However, some evangelicals see clearly that the New Testament teaches that Christians have no obligations to obey any part of the law for Israel, as if they are under it. Some also see that the New Testament teaches that it is only through Jesus Christ that sinners can receive grace and truth, and that the application of the law of Moses to them is unnecessary. So, what exactly does the New Testament teach on these issues?
There is a single verse in the New Testament that summarizes the whole apostolic teaching regarding the relationship between the law of Moses and the grace and truth of Jesus Christ. This verse is verse 17 of the first chapter of the Gospel of the apostle John, which says this:
“For the law was given through Moses; grace and truth came through Jesus Christ.”
Clearly, John is here drawing a contrast between the law and grace and truth, and between Moses and Jesus Christ. What is the contrast that he’s drawing? What differences between these 3 things, and these 2 people, does John wish to draw our attention to?
In order to find out, we need to look at the preceding context of this verse, especially since it begins with the word, “for”, showing us that John is providing evidence or a reason for what he has just asserted. This verse really is a continuation of what John began to say in verse 14, which begins this whole section.
Verses 14 to 17 say this:
“And the Word became flesh, and dwelt among us (and we beheld his glory, glory as of the only begotten from the Father), full of grace and truth. John beareth witness of him, and crieth, saying, This was he of whom I said, He that cometh after me is become before me: for he was before me. For of his fulness we all received, and grace for grace. For the law was given through Moses; grace and truth came through Jesus Christ.”
In this section, John is describing the glory of the Lord Jesus Christ while He was on earth, and explaining how the first disciples beheld His glory.
So, why does John write verse 17? To explain verse 16, which says,
“For of his fulness we all received, and grace for grace.”
In this verse, John is saying that the first disciples of Christ, who had Christ dwell among them, and who beheld His glory, received from Christ’s fullness of Deity in bodily form (Col. 2:9), which was manifested in His grace and truth (v. 14); and they received “grace for grace”, or “grace upon grace” (NASB). So, when he gets to verse 17, he is explaining why it was from Christ that they received from His divine fullness, and grace upon grace:
“For of his fulness we all received, and grace for grace. For the law was given through Moses; grace and truth came through Jesus Christ.”
So, what reasons does John give us for why it was from Christ that the disciples received from His fullness, and grace upon grace?
- The law was given through Moses
Before we look at how this is a reason that the disciples received from Christ’s fullness and grace upon grace, let’s answer the question of what John means by “the law”.
- The law was given through Moses
First, this is the law, not just any law.

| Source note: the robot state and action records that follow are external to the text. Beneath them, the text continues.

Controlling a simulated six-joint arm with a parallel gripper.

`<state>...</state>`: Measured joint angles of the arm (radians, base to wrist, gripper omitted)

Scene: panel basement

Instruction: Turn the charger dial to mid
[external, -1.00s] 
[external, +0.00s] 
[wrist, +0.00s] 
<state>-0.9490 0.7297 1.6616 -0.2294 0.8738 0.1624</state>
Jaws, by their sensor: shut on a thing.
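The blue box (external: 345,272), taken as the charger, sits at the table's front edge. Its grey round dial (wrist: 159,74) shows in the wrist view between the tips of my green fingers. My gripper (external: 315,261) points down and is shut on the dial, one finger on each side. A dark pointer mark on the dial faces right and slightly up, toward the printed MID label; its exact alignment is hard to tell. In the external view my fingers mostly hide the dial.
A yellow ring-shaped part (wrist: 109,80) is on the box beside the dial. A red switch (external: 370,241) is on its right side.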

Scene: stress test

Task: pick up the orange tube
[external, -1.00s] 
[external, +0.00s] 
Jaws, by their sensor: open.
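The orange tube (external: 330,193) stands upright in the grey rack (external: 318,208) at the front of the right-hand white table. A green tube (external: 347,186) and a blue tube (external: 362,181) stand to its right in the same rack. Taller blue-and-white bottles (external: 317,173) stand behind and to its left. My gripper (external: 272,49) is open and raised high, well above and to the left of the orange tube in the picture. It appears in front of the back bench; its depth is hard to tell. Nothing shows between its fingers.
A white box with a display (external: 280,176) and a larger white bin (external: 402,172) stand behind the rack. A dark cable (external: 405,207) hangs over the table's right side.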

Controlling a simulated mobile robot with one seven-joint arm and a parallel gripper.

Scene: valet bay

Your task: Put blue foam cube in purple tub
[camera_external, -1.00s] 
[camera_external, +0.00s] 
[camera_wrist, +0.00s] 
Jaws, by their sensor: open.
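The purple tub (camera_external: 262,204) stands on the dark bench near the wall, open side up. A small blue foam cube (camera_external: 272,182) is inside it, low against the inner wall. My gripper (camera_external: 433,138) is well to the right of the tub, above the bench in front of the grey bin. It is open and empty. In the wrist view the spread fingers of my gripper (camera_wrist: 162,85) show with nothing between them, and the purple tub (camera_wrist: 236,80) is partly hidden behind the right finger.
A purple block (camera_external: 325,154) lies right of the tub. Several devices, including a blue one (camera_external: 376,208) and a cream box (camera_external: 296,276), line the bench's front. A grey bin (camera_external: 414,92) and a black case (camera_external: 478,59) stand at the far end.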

John has a specific law in mind, which his original audience would have been able to identify just by reading or hearing “the law”.
Second, this is the law that was given through Moses. So, what law was given through Moses?
John includes a reference to this law at least one time in his Gospel:
“If a man receiveth circumcision on the sabbath, that the law of Moses may not be broken; are ye wroth with me, because I made a man every whit whole on the sabbath?” (Jn. 7:23)
Here, Jesus says that the law of Moses commanded that men were to be circumcised on the Sabbath. Therefore, the law that was given through Moses must be more than the Ten Commandments, which make no mention of circumcision.
So, what is the content of the law given through Moses? There is a rough idea of it given in Exodus 34:10-28 (since I would have to quote too much Scripture to show you the entire law):
“And he [God] said, Behold, I make a covenant: before all thy people I will do marvels, such as have not been wrought in all the earth, nor in any nation; and all the people among which thou art shall see the work of Jehovah; for it is a terrible thing that I do with thee. Observe thou that which I command thee this day: behold, I drive out before thee the Amorite, and the Canaanite, and the Hittite, and the Perizzite, and the Hivite, and the Jebusite. Take heed to thyself, lest thou make a covenant with the inhabitants of the land whither thou goest, lest it be for a snare in the midst of thee: but ye shall break down their altars, and dash in pieces their pillars, and ye shall cut down their Asherim (for thou shalt worship no other god: for Jehovah, whose name is Jealous, is a jealous God); lest thou make a covenant with the inhabitants of the land, and they play the harlot after their gods, and sacrifice unto their gods, and one call thee and thou eat of his sacrifice; and thou take of their daughters unto thy sons, and their daughters play the harlot after their gods, and make thy sons play the harlot after their gods. Thou shalt make thee no molten gods.
The feast of unleavened bread shalt thou keep. Seven days thou shalt eat unleavened bread, as I commanded thee, at the time appointed in the month Abib; for in the month Abib thou camest out from Egypt. All that openeth the womb is mine; and all thy cattle that is male, the firstlings of cow and sheep. And the firstling of an ass thou shalt redeem with a lamb: and if thou wilt not redeem it, then thou shalt break its neck. All the first-born of thy sons thou shalt redeem. And none shall appear before me empty.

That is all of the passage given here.